# What is expected
Your job is to retype all of the data word for word, leaving every image out.

# Supplied data
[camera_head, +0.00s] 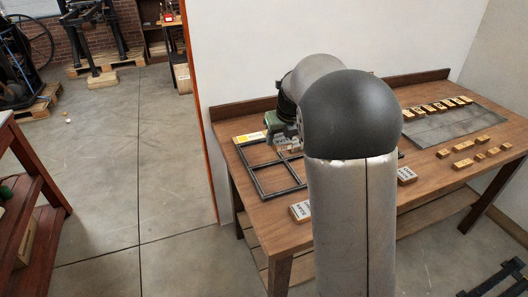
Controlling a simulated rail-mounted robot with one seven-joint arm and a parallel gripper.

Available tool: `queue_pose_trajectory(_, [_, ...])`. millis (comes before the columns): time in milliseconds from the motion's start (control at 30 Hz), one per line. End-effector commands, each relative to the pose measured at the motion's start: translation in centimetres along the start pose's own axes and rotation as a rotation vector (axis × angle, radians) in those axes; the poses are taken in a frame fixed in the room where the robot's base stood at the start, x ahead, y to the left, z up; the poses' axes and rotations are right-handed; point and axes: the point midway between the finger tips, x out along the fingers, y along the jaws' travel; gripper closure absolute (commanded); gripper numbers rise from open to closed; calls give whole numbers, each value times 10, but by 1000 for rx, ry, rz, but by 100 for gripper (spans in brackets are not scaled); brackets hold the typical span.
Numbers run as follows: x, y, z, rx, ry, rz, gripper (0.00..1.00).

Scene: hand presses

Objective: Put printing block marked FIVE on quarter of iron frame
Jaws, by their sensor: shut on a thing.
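The iron frame (262,193) lies flat on the left part of the wooden table, a dark grid with crossbars dividing it into quarters. Pale-topped blocks lie on the table, one at the front (301,211) near the frame's near corner and one to the right of my arm (406,174). Their lettering is too small to read for sure.
A yellow and white piece (249,137) lies at the frame's back left edge. A grey sheet (452,122) with a row of small wooden blocks (437,106) is on the table's right; several more lie in front of it. A raised board (417,77) edges the table's back.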

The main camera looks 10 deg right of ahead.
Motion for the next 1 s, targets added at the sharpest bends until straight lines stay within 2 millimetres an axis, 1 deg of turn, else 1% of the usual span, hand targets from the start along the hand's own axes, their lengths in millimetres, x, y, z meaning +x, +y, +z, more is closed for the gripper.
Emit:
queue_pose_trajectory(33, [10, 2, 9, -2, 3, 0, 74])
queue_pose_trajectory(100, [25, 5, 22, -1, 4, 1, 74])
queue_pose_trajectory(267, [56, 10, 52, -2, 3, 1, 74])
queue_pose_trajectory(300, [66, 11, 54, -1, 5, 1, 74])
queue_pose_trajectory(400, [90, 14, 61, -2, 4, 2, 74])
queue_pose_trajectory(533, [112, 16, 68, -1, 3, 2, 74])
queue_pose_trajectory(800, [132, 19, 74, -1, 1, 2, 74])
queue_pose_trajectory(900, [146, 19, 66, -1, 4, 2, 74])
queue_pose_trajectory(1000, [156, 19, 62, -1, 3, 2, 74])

# The answer
[camera_head, +0.00s] 
Controlling a simulated rail-mounted robot with one seven-joint arm and a parallel gripper.

Available tool: `queue_pose_trajectory(_, [_, ...])`. millis (comes before the columns): time in milliseconds from the motion's start (control at 30 Hz), one per line. End-effector commands, each relative to the pose measured at the motion's start: translation in centimetres along the start pose's own axes and rotation as a rotation vector (axis × angle, radians) in those axes; the poses are taken in a frame fixed in the room where the robot's base stood at the start, x ahead, y to the left, z up; the poses' axes and rotations are right-handed; point and axes: the point midway between the finger tips, x out along the fingers, y along the jaws' travel; gripper closure absolute (commanded); gripper numbers rise from open to closed; calls give whole numbers, each value times 10, but by 1000 for rx, ry, rz, but by 100 for gripper (spans in brackets are not scaled); brackets hold the typical span.
Numbers run as follows: x, y, z, rx, ry, rz, gripper (0.00..1.00).

Scene: hand presses

Objective: Put printing block marked FIVE on quarter of iron frame
Jaws, by their sensor: shut on a thing.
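The iron frame (262,193) lies flat on the left part of the wooden table, a dark grid with crossbars dividing it into quarters. Pale-topped blocks lie on the table, one at the front (301,211) near the frame's near corner and one to the right of my arm (406,174). Their lettering is too small to read for sure.
A yellow and white piece (249,137) lies at the frame's back left edge. A grey sheet (452,122) with a row of small wooden blocks (437,106) is on the table's right; several more lie in front of it. A raised board (417,77) edges the table's back.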

The main camera looks 10 deg right of ahead.
Motion for the next 1 s, targets added at the sharpest bends until straight lines stay within 2 millimetres an axis, 1 deg of turn, else 1% of the usual span, hand targets from the start along the hand's own axes, their lengths in millimetres, x, y, z meaning +x, +y, +z, more is closed for the gripper.
Emit:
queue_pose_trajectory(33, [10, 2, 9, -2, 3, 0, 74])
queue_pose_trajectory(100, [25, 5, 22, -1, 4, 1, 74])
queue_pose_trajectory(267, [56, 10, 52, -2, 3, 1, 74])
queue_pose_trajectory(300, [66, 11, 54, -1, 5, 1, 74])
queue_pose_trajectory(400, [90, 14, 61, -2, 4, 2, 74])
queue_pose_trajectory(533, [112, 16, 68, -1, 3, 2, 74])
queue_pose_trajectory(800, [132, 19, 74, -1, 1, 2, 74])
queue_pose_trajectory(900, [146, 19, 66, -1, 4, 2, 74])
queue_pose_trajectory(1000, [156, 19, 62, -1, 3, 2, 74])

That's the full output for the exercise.